Well, blissful as climax of Gigi’s short saga may be, I have no great hopes for her long-term joy. But that is mere speculation; perhaps I will say more about that later.

Gigi exists only in the short pages of this novella and the brief moments of her acquaintance which we are given must be our only consideration here. The “what ifs”, though enticing to formulate, are pointless.

I so often tell myself that as I read Colette – “Just go with it – don’t speculate and don’t give advice!”  Most of her characters are so obviously doomed, and so often by their own actions and refusals to let good sense overrule the physical desires and infatuations of the moment. Awful warnings, really, of the consequences of letting heart rule over head. And just as often, head over heart. No one is ever an out-and-out winner at the game of love in Colette’s complicated amorous world; there are always regrets.

Colette’s works read to me like delicate social satires. They are full of beautifully described vignettes and moments of time and thought and action (or inaction) noted by a deeply sensitive and sensuously aware observer. Frequently voyeuristic and occasionally deeply erotic, Colette’s works represent a certain stereotype of the “French novel”. There are always melancholy shadows lurking behind the most brightly depicted moments of teasing, banter, flirtation, and the inevitable love-making.

But enough of that train of thought.

Here we are with the deliciously portrayed schoolgirl Gilberte – Gigi – and her circumscribed world of women, all victims – no, that is not the correct term – let us say products – in some way or another of their own passions and planning (or lack thereof), and of course of the circumstances into which they were born, or in some cases thrust, and in other cases achieved by sheer force of will and personality.

*****

Who here has not seen a stage or film version of this book? Anyone? Or am I wildly waving my hand all alone?

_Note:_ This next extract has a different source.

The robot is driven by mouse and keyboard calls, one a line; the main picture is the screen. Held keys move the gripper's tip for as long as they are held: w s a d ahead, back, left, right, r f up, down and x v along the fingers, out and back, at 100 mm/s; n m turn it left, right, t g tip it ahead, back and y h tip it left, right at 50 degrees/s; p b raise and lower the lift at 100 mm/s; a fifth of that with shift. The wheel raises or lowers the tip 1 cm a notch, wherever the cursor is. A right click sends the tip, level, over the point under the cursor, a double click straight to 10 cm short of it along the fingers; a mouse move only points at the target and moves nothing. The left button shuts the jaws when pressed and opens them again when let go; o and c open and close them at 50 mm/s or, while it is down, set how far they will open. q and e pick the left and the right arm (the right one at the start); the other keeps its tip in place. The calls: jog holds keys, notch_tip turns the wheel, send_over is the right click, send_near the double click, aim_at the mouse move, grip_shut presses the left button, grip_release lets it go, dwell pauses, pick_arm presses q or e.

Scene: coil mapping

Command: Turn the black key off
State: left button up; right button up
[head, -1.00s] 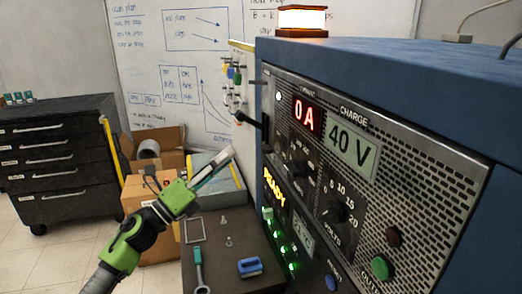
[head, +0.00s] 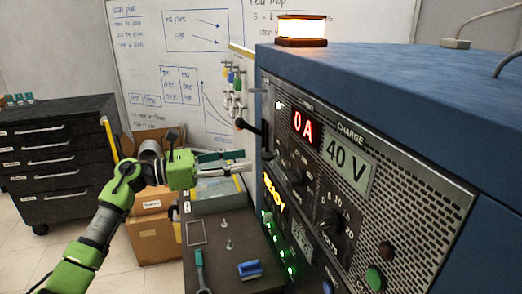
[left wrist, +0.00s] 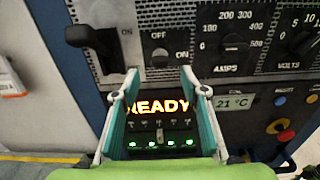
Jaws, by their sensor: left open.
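The small black key (left wrist: 160,59) sits on the panel between the OFF and ON marks in the left wrist view. Its exact angle is too small to tell. My left gripper (left wrist: 152,82) is open and empty, its two teal-sided fingers pointing at the panel just below the key, with the lit READY sign between them. In the head view, my left gripper (head: 247,160) is level in front of the left end of the blue cabinet's panel, apart from it. I cannot make out the key clearly there. My right gripper is not in view.
A large black lever (left wrist: 92,38) sticks out left of the key; it also shows in the head view (head: 242,125). Knobs for amps (left wrist: 232,45) and volts (left wrist: 302,42) are to the right. A dark bench (head: 220,262) with tools and a blue-handled item lies below.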

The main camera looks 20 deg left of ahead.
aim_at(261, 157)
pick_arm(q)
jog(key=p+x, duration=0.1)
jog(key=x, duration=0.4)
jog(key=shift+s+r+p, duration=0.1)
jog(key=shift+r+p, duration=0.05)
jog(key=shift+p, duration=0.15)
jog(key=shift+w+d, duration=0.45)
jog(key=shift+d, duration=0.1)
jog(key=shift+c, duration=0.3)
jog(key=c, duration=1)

After catching glimpses over the years of Maurice Chevalier’s wink, wink, nudge, nudge ode to “leetle girls” (Quick, lock up your daughters!) I mentally swore off ever watching the immensely popular musical based on the story.

Though Audrey Hepburn was a lovely woman and a fine actress, she does not look at all to me, in the theatrical stills I’ve seen of her in the role of the 1954 Anita Loos Broadway play, like the Gigi described in the original novella. Colette herself apparently chose Miss Hepburn to play the part in the stage production after glimpsing the young dancer-actress walking through a hotel lobby, but her physical appearance, petite, gamine, dark-eyed and brunette, is just so opposite in comparison to the description of Gigi as a tall, rosy-cheeked, blue-eyed blonde.

Lesley Caron was cast in the Lerner and Loewe film, and she fits the physical description of Gigi much more closely.

Here are glimpses of the original Gigi from throughout the story:

… with the heron-like legs of a girl of fifteen … the perfect oval shape of her knee-caps … a slender calf and high-arched instep … ash-blonde ringlets … sleek ripples of finely kept hair which fell just below Gilbert’s shoulders … cockle-shells of fair hair … eyes of a lovely dark blue, the colour of glistening slate … tall … snub-nosed … pink cheek with a single freckle, curved lashes, a mouth unaware of its power, a heavy mass of ash-gold hair, and a neck as straight as a column, strong, hardly feminine, all of a piece, innocent of jewellery …

The year is 1899, the setting Paris. Young Gilberte lives with her mother and grandmother in a modest establishment in a quiet residential area of the city. Grandmother – Madame Alvarez – and Great-Aunt Alicia are the twin matriarchs overseeing the small family of four, and it is implied that the main source of their joint sustenance is the careful investments of the two sisters, who were successful courtesans of their time.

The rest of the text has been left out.